Watching Sully made me break out in a cold sweat. It didn’t matter that it was just a movie based on a real story about a plane that landed safely. Seeing a recreation of people thinking they might crash was enough to unsettle me. But that film is nothing compared to this very real, absolutely terrifying clip of a student pilot navigating an emergency landing after losing his engine mid-flight.
VASAviation shared this cockpit video (which we first saw at Laughing Squid) of the final harrowing moments of pilot Brian Parsley’s first solo cross country flight on May 22. The problems began 12 miles out from the airport. At first he thought that “carb ice” was causing his engine issues, so he took “appropriate measures” to deal with it. That included starting his plane‘s onboard camera so he could show an instructor in case it happened again.

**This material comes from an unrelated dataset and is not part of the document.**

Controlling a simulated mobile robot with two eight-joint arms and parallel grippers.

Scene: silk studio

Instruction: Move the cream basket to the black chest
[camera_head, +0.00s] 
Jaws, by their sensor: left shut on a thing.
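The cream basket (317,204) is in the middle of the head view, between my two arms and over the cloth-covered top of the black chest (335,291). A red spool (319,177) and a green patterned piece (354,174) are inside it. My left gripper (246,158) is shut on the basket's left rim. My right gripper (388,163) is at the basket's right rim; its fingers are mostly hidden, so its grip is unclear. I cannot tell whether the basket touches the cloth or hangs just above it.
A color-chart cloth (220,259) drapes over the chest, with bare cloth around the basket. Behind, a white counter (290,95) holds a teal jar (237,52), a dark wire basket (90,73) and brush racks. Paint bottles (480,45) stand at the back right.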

That’s how he captured the nightmare that followed when he lost power to the single-engine Cessna 150 plane as he neared the airport.

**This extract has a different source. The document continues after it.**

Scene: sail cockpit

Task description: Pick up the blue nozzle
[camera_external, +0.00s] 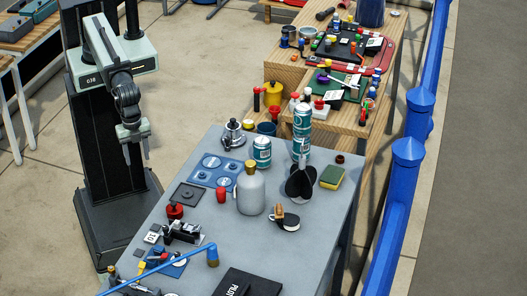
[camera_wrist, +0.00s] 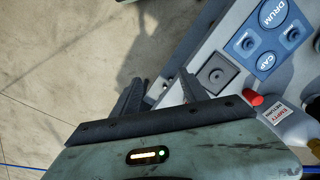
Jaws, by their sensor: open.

Fortunately he was able to stay calm enough to remember his training and land in a nearby field. Parsley shared his story in another video, which is slightly easier to watch since you get to see him safely sitting in a normal chair on the ground.
You don’t have to be a pilot to understand what causes his engine to fail. Parsley explained that his biggest mistake happened before he took off:
“The aircraft ran out of fuel and this was 100% my responsibility at the end of the day. I did do my flight plan, checked fuel, and all necessary checks prior to leaving. It’s also worth noting I’ve flown the same route with my instructor without refueling prior. So using this assumption and the fact I did my flight planning correctly I flew. This was the wrong decision and the biggest takeaway for me. I will get fuel going forward every time I land regardless of what gages state or distance. That mistake could’ve cost a life. This was more than just a ‘near death’ experience. It was an incredible learning opportunity for others as well.”
This was also an incredible learning opportunity for me. It’s obvious that I really need to keep a towel nearby for the cold sweat I get when watching videos of planes making emergency landings.